Exercise objective: Find how many lines in the data below include the word "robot", then write only that number.

Task material:

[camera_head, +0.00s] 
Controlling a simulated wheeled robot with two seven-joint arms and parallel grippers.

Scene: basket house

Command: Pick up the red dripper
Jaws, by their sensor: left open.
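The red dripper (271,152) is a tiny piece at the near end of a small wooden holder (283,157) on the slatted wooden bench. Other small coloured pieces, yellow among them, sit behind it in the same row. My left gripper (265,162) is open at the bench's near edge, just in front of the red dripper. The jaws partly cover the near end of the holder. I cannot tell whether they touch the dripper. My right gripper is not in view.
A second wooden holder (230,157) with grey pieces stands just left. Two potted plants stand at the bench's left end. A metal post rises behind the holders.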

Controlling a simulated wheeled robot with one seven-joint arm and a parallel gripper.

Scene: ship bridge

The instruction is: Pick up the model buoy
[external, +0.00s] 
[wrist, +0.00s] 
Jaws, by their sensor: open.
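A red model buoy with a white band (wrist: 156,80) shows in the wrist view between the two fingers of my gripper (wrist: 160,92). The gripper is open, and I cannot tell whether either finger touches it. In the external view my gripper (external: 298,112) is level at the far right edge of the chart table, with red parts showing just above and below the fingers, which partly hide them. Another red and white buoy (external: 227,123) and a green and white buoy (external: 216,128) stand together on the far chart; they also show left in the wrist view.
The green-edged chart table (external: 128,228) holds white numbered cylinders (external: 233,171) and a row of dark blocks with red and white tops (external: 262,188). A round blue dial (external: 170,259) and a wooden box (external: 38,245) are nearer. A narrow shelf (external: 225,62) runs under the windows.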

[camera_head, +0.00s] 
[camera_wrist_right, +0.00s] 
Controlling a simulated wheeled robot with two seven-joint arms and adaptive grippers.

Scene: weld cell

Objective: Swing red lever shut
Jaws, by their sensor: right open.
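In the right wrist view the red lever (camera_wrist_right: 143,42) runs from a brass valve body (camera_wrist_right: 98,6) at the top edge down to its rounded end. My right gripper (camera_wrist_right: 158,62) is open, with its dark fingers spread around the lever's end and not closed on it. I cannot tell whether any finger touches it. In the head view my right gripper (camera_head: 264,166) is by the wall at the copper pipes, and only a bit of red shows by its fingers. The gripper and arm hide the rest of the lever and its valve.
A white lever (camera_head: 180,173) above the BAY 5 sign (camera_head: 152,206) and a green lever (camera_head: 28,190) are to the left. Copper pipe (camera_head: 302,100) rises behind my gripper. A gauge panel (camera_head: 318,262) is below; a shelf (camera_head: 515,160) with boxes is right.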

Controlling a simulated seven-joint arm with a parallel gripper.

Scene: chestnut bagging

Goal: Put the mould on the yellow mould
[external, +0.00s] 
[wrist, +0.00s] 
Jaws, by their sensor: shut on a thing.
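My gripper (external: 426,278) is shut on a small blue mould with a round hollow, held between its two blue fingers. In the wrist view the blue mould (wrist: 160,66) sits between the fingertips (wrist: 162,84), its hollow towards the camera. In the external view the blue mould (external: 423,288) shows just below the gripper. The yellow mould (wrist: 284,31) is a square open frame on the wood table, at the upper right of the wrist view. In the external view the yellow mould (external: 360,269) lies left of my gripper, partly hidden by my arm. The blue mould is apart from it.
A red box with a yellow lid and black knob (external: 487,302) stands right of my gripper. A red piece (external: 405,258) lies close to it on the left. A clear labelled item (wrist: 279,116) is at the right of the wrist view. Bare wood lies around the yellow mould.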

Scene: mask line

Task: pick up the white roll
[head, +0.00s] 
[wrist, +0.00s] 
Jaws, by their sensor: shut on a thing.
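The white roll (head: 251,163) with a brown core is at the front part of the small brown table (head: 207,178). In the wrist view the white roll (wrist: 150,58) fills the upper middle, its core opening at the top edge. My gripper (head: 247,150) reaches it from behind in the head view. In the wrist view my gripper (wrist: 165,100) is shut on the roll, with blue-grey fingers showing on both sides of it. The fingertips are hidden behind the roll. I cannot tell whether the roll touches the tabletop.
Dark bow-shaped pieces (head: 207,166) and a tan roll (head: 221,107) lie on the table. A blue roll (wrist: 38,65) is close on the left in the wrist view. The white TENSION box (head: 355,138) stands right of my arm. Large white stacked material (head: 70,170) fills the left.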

Worked answer: 3